Exercise requirements:
Output the records exactly as they appear, with no pictures included.

[Raw records]
>>>>>

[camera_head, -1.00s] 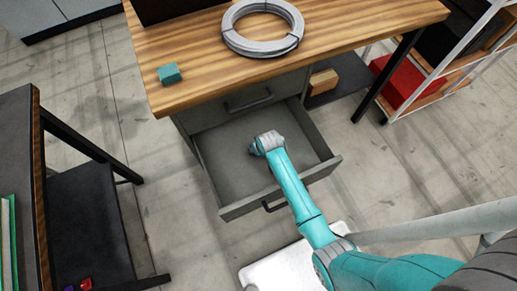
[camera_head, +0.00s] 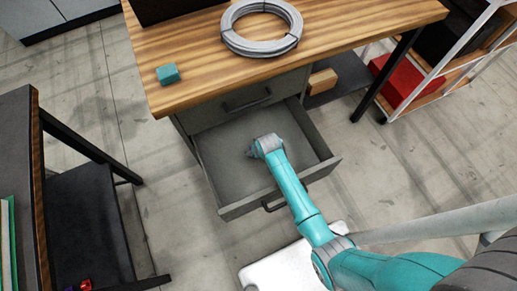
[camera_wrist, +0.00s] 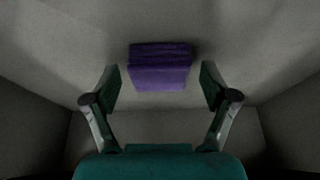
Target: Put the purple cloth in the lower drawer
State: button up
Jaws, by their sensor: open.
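The purple cloth (camera_wrist: 160,66) is a small folded block in the wrist view. It lies on the grey drawer floor, just beyond and between the spread fingertips, with no visible grip on it. In the head view my arm hides the cloth. The lower drawer (camera_head: 222,168) is pulled out under the wooden worktop, with its handle (camera_head: 272,206) at the front. My gripper (camera_head: 252,151) points down into this drawer. In the wrist view my gripper (camera_wrist: 159,86) is open and empty.
The upper drawer (camera_head: 247,101) is shut above the open one. A wire coil (camera_head: 262,45) and a teal block (camera_head: 167,74) sit on the worktop (camera_head: 350,30). A dark table (camera_head: 85,215) stands left; a shelf with a red box (camera_head: 398,82) stands right. Floor lies between.

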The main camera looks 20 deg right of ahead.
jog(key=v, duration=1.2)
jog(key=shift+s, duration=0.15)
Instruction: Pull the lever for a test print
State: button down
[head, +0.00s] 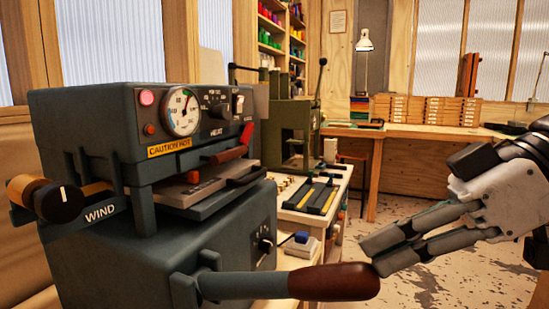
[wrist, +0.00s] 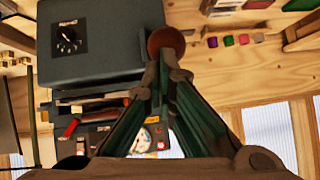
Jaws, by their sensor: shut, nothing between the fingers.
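The lever is a grey shaft with a red-brown grip (head: 335,282). It sticks out to the right, nearly level, from the lower front of the grey hot-foil machine (head: 150,235). My gripper (head: 374,257) comes in from the right. Its fingertips are at the free end of the grip, just above and behind it in the head view. In the wrist view the round brown end of the lever (wrist: 166,42) shows just beyond the fingertips (wrist: 170,74). The fingers are shut with nothing between them. I cannot tell whether they touch the grip.
The machine carries a dial (head: 181,112), a red-tipped small lever (head: 230,152) and a WIND knob (head: 58,198). A side table (head: 335,200) holds a green press (head: 290,135) and tools. A wooden bench (head: 425,131) stands behind. The floor (head: 410,205) behind my gripper is open.

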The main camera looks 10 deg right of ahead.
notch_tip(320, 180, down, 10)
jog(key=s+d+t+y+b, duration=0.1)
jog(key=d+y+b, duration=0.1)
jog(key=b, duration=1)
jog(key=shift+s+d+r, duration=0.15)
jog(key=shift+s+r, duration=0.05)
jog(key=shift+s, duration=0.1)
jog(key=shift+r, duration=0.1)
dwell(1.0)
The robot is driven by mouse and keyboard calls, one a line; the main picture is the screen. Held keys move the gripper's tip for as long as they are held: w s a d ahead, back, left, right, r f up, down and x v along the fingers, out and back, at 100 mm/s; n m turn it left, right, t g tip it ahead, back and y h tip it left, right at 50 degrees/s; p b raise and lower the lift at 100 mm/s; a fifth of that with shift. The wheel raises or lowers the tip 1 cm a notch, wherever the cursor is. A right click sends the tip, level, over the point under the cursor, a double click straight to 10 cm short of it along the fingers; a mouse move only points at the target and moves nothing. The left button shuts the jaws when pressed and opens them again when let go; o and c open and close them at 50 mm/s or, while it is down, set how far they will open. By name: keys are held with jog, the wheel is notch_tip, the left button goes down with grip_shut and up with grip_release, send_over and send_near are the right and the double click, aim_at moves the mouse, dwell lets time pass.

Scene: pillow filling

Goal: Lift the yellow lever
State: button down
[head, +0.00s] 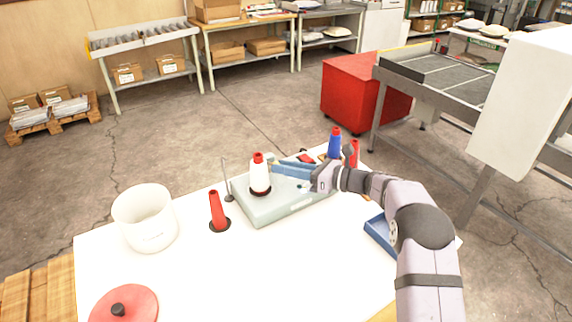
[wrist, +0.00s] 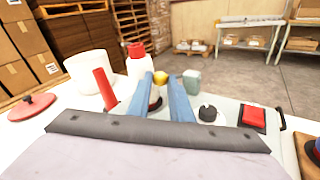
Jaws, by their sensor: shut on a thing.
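The yellow lever (wrist: 161,76) shows as a small yellow tip between my fingertips in the wrist view. Its lower part is hidden by my fingers. In the head view only a speck of yellow shows at the fingertips. My gripper (head: 274,167) has blue fingers, which reach left, low over the grey machine box (head: 291,208) on the white table. In the wrist view my gripper (wrist: 157,80) is shut on the yellow lever.
A white red-capped bottle (head: 259,175) stands on the box just left of my fingertips. A red cone (head: 216,208), a white bucket (head: 145,218) and a red lid (head: 124,304) are farther left. A blue bottle (head: 334,146) stands behind my wrist. The front table is clear.

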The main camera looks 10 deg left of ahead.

<<<<<

Answer to the exercise:
[camera_head, -1.00s] 
[camera_head, +0.00s] 
[camera_wrist, +0.00s] 
Target: Put the purple cloth in the lower drawer
State: button up
Jaws, by their sensor: open.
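The purple cloth (camera_wrist: 160,66) is a small folded block in the wrist view. It lies on the grey drawer floor, just beyond and between the spread fingertips, with no visible grip on it. In the head view my arm hides the cloth. The lower drawer (camera_head: 222,168) is pulled out under the wooden worktop, with its handle (camera_head: 272,206) at the front. My gripper (camera_head: 252,151) points down into this drawer. In the wrist view my gripper (camera_wrist: 159,86) is open and empty.
The upper drawer (camera_head: 247,101) is shut above the open one. A wire coil (camera_head: 262,45) and a teal block (camera_head: 167,74) sit on the worktop (camera_head: 350,30). A dark table (camera_head: 85,215) stands left; a shelf with a red box (camera_head: 398,82) stands right. Floor lies between.

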The main camera looks 20 deg right of ahead.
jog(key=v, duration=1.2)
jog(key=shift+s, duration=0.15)
Instruction: Pull the lever for a test print
State: button down
[head, +0.00s] 
[wrist, +0.00s] 
Jaws, by their sensor: shut, nothing between the fingers.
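The lever is a grey shaft with a red-brown grip (head: 335,282). It sticks out to the right, nearly level, from the lower front of the grey hot-foil machine (head: 150,235). My gripper (head: 374,257) comes in from the right. Its fingertips are at the free end of the grip, just above and behind it in the head view. In the wrist view the round brown end of the lever (wrist: 166,42) shows just beyond the fingertips (wrist: 170,74). The fingers are shut with nothing between them. I cannot tell whether they touch the grip.
The machine carries a dial (head: 181,112), a red-tipped small lever (head: 230,152) and a WIND knob (head: 58,198). A side table (head: 335,200) holds a green press (head: 290,135) and tools. A wooden bench (head: 425,131) stands behind. The floor (head: 410,205) behind my gripper is open.

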The main camera looks 10 deg right of ahead.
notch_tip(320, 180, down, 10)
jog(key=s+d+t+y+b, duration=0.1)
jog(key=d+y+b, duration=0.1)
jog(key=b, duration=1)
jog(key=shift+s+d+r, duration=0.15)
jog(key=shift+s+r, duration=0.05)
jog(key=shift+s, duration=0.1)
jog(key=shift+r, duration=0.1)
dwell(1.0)
The robot is driven by mouse and keyboard calls, one a line; the main picture is the screen. Held keys move the gripper's tip for as long as they are held: w s a d ahead, back, left, right, r f up, down and x v along the fingers, out and back, at 100 mm/s; n m turn it left, right, t g tip it ahead, back and y h tip it left, right at 50 degrees/s; p b raise and lower the lift at 100 mm/s; a fifth of that with shift. The wheel raises or lowers the tip 1 cm a notch, wherever the cursor is. A right click sends the tip, level, over the point under the cursor, a double click straight to 10 cm short of it along the fingers; a mouse move only points at the target and moves nothing. The left button shuts the jaws when pressed and opens them again when let go; o and c open and close them at 50 mm/s or, while it is down, set how far they will open. By name: keys are held with jog, the wheel is notch_tip, the left button goes down with grip_shut and up with grip_release, send_over and send_near are the right and the double click, aim_at moves the mouse, dwell lets time pass.

Scene: pillow filling

Goal: Lift the yellow lever
State: button down
[head, +0.00s] 
[wrist, +0.00s] 
Jaws, by their sensor: shut on a thing.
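The yellow lever (wrist: 161,76) shows as a small yellow tip between my fingertips in the wrist view. Its lower part is hidden by my fingers. In the head view only a speck of yellow shows at the fingertips. My gripper (head: 274,167) has blue fingers, which reach left, low over the grey machine box (head: 291,208) on the white table. In the wrist view my gripper (wrist: 157,80) is shut on the yellow lever.
A white red-capped bottle (head: 259,175) stands on the box just left of my fingertips. A red cone (head: 216,208), a white bucket (head: 145,218) and a red lid (head: 124,304) are farther left. A blue bottle (head: 334,146) stands behind my wrist. The front table is clear.

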The main camera looks 10 deg left of ahead.

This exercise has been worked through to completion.